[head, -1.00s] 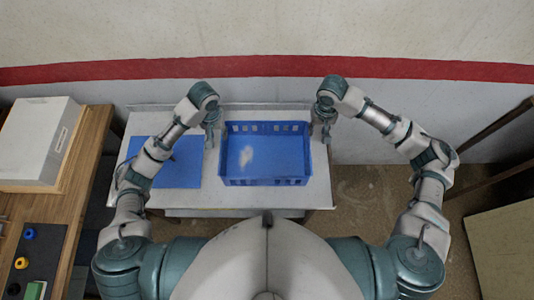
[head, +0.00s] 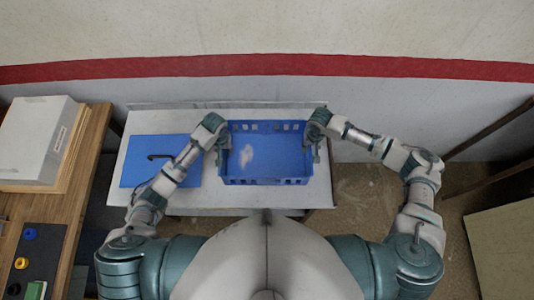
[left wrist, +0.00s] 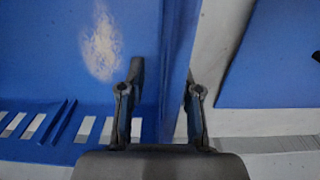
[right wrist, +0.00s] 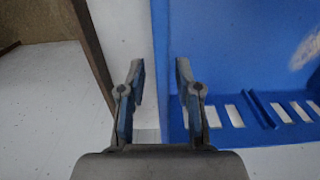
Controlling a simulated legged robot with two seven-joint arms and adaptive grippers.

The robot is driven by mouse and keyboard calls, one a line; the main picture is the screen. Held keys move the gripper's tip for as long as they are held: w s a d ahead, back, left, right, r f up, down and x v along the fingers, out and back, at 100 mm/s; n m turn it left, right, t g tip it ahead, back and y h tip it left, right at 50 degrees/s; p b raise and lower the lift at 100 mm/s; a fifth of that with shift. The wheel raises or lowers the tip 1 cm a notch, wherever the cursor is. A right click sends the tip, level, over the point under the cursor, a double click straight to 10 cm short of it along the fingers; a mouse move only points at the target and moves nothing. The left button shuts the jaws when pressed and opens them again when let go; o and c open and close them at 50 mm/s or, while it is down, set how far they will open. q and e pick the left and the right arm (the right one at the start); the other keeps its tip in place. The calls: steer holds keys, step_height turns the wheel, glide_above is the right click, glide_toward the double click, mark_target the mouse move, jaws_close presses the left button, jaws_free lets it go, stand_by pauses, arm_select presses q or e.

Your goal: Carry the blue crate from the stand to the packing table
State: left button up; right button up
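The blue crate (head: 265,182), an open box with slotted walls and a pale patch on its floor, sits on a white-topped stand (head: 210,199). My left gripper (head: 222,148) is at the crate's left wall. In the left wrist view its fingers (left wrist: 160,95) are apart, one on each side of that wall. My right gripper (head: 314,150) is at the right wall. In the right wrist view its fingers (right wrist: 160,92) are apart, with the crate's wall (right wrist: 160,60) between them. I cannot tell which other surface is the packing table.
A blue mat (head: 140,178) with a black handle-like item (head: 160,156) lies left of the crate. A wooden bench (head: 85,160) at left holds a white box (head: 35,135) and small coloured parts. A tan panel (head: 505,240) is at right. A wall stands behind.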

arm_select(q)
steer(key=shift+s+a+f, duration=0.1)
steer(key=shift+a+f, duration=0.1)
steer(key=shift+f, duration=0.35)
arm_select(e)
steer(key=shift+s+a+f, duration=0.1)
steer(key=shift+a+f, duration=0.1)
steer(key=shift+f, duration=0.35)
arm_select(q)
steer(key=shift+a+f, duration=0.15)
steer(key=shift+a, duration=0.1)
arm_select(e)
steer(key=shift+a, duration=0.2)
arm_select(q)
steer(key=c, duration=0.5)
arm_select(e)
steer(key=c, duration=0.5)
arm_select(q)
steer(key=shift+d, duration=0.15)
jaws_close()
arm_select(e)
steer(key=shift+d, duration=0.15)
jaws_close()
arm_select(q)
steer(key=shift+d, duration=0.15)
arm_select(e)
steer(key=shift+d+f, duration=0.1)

----

Aim of the exercise: What is the number of lines in this listing that contain the word "robot"? Answer with that number and nothing else.

The result: 2